Even the budget for new books and materials has been reduced.

The library must make periodic cuts to hours and services because it relies on temporary funding. The roller-coaster system of funding available to the library means we don’t know from year to year what hours and services we will have.

Those services make a real difference:

More than 17,000 different library classes and events were held for youth each year. And more than 255,000 youth participated in library programs.

Library story times served nearly 120,000 young children last year.

Parents are offered classes to show them how to teach their kids to read.

The library’s School Corps program connects students and educators with the resources of the public library — directly serving 48,000 students in the last year.

Library staff create materials, gather books and provide support to more than 1,500 individual teachers.

The library serves 26,000 individual children and parents at risk for low literacy, and assists in preparing children to start school ready to learn.

The libraries provide homework help after school to students, giving them a safe and structured place to go.

The library is one of the sole sources of computers for those who don’t have them at home, and provides classes for how to use them.

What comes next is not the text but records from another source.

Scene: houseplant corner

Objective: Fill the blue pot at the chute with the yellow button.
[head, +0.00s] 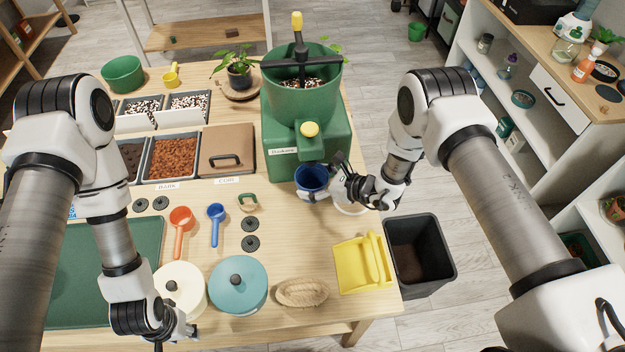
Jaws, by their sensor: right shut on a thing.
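The blue pot (311,178) is upright beneath the front of the green dispenser (290,158). The yellow button (309,129) is on the dispenser's front, just above the pot. Whether there is anything in the pot is hard to tell at this size. My right gripper (338,184) comes in from the right and is shut on the right side of the blue pot. My left gripper (178,335) is low at the front left, beside a cream round lidded pot (180,290), away from the dispenser. Its fingers are too unclear to judge.
A teal lidded pot (238,285), a brush (301,293) and a yellow dustpan (360,265) line the front edge. A dark bin (420,250) stands off the table's right. Orange (180,222) and blue scoops (216,215) lie mid-table.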

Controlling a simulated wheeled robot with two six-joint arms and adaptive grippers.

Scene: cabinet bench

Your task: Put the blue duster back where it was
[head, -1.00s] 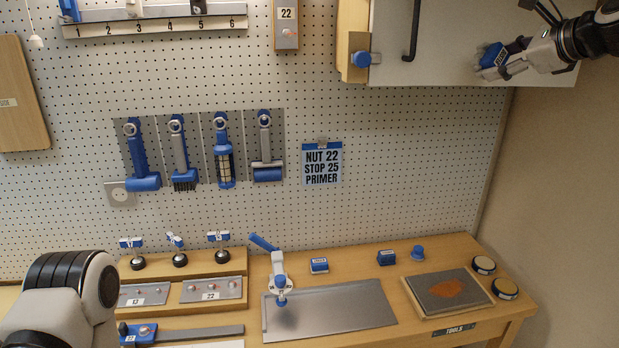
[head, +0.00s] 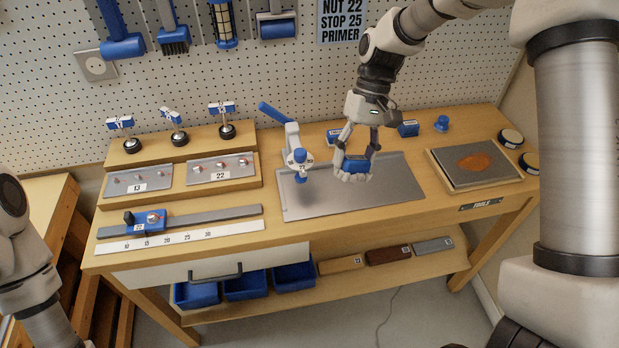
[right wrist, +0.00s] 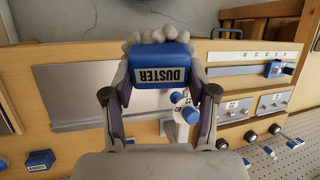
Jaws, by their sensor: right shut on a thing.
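The blue duster (head: 356,165) has a pale woolly underside and a label reading DUSTER, which shows in the right wrist view (right wrist: 163,68). My right gripper (head: 358,155) is shut on it and holds it over the metal plate (head: 410,190) on the bench; the wrist view shows a finger on each side of it. I cannot tell whether the duster touches the plate. A blue labelled block (head: 334,136) stands behind the gripper, and another (head: 408,128) is to its right. Part of my left arm shows at the left edge, but its gripper is out of view.
A clamp with a blue lever (head: 292,150) stands just left of the duster. A blue knob (head: 442,123) and a board with an orange patch (head: 475,165) are to the right. Hanging tools (head: 225,25) line the pegboard. Blue bins (head: 245,284) sit below the bench.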

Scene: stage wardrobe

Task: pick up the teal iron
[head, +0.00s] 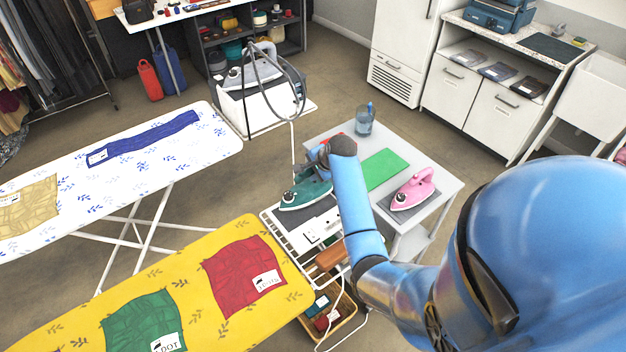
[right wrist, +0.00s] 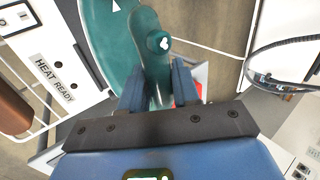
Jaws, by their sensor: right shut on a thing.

Job seekers get important help from the libraries — how to search for a new or better job; how to interview and write a resume.

Library books are sent to senior citizens and the homebound — more than 200,000 a year.

Services this important need a stable source of funding and that is exactly what a local Library District would provide. Passing Measure 26-143 would restore the library hours and staff needed for services, programs and activities in all 19 libraries. Just as important, it provides permanent, reliable funding for a permanent, important service used by the entire community.

Funds for the library district will replace the current library levy so we won’t pay that anymore. The typical homeowner will pay an additional $49 a year above what they already pay for libraries.

Approving the library district will not create a new layer of government: the Multnomah County Commission remains the library district’s governing body.

It will also retain the accountability and good value we have always gotten from our libraries. Our library system currently receives annual financial audits and periodic performance audits from the independently elected auditor, and so will the library district. And three independent bodies will continue to review the library budget.

It’s a straightforward choice: Creating a library district will provide stable, dedicated funding and will both restore the cuts and prevent them into the future.

So please vote yes, so our library can be there for all of us.

Brian Wilson is committee chairman for the Libraries Yes campaign supporting Measure 26-143.